“That re-org really transformed things around here!”

Ha! That’s a statement I have never heard.

I’ve been re-reading Geoffrey Bellman’s The Consultant’s Calling, and it’s hitting home in a million ways. One of the things he talks about is the unknowability and unpredictability of organizations. They are a recent phenomenon in human history, and we haven’t figured out how to use them. They are awkward and unwieldly, unsuited to the humans who try to work in them. They attempt to bring together “a complex combination of resources to meet a wide array of often conflicting needs,” and swing through “cycles of centralization and decentralization” in ways that don’t make sense.

After almost 20 years of consulting to all kinds of organizations and teams, nothing has ever sounded truer. I can recall many conversations with clients where both of us are pretending to understand more than we do, to bring order to something that’s inherently chaotic, to problem-solve something that is unsolvable. We collectively fantasize that moving some parts around will make everything better, that we will hear, “That re-org really transformed things around here!”

So what should we do?!

Geoff urges us to “accept organizational ‘non-sense’:”

“One of the best ways to stress yourself out or get sick is to expect an organization to be rational…or you can accept the nonsense. To accept does not mean that you agree; it means that you see what is going on and are willing to accommodate that reality. Accept that this executive’s pet project will be pursued—even if it does not make sense. Accept that these two guys do not like each other and will not work together no matter how much sense it might make for them to do so. Accept this team’s fear of bringing forth new ideas, or that person’s overzealous pursuit of personal goals. Each of these common behaviors goes beyond the rational and is asking you for acceptance…The organizational upside of all this irrationality is that people can bring more informed energy and focus to their work than reason could ever demand. The bring the motivation we are so often seeking.”

Our acceptance of the nonsense makes room for people to surprise us, for things to emerge that cannot be engineered or planned. If we spend all our energy trying to control what can’t be controlled, that’s a surefire way to kill off the holy grail of organizational life—intrinsic motivation!

This doesn’t mean we never upend organizational structure, provide training and coaching, or undergo planned change processes. It just means that we do what seems most helpful in the moment for its own sake, centering the humanity of the situation, and even centering LOVE.

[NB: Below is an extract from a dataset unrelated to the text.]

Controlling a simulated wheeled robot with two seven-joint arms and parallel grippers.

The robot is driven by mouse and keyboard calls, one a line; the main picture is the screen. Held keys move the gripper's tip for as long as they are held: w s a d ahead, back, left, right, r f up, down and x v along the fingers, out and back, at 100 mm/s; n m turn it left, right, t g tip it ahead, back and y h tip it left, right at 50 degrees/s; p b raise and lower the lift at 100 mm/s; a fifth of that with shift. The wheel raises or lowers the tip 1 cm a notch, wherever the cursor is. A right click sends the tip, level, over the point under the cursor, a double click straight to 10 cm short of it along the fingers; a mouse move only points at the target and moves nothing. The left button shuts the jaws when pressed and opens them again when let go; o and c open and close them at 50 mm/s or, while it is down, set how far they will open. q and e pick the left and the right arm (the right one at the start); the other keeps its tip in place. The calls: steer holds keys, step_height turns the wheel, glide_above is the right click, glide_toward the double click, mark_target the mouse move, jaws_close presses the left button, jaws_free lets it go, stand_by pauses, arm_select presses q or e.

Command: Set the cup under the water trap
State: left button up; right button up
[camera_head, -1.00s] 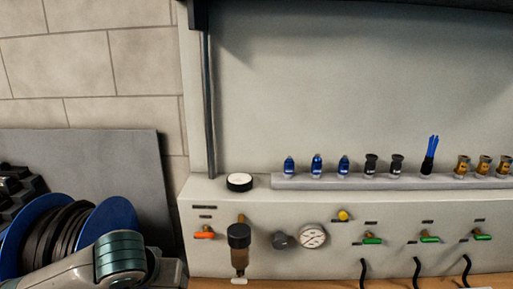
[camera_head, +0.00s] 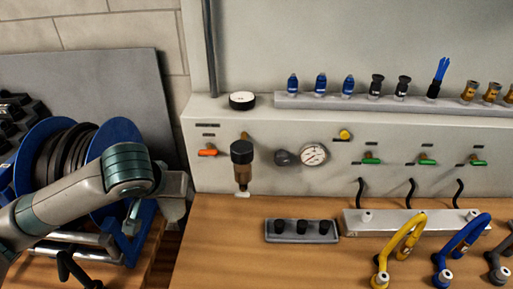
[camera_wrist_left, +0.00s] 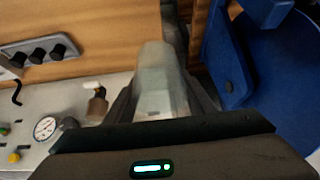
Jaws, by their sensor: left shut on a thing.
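The water trap (camera_head: 241,172), a black cap over a brown bowl with a pale tip below, hangs on the front of the grey panel. It also shows in the left wrist view (camera_wrist_left: 97,106). My left gripper (camera_wrist_left: 158,70) is shut on a pale, grey-green cup (camera_wrist_left: 155,88), seen between its dark fingers. In the head view my left arm reaches in from the left and its end is left of the water trap, apart from it; the fingers and cup are not clear there. My right gripper is not in view.
A blue hose reel (camera_head: 45,150) stands at the left beside my arm. A grey tray with black knobs (camera_head: 300,238) lies on the wooden bench (camera_head: 225,260). A gauge (camera_head: 314,154) is right of the trap. The bench below the trap is clear.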

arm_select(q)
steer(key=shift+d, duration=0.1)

I’ve coached many clients who in discernment about their vocation. A pattern I’ve seen over and over again is that their need to understand their current organization results in bitterness and frustration. They move onto another one, enjoy a honeymoon period, and then become disoriented again. Maybe some of them need to be self-employed, but some of them could decide to enjoy the ride, focusing on creating a microclimate of kindness, inclusion, collaboration, and meaning in their sphere of influence. It turns out that’s all we can really do, anyway.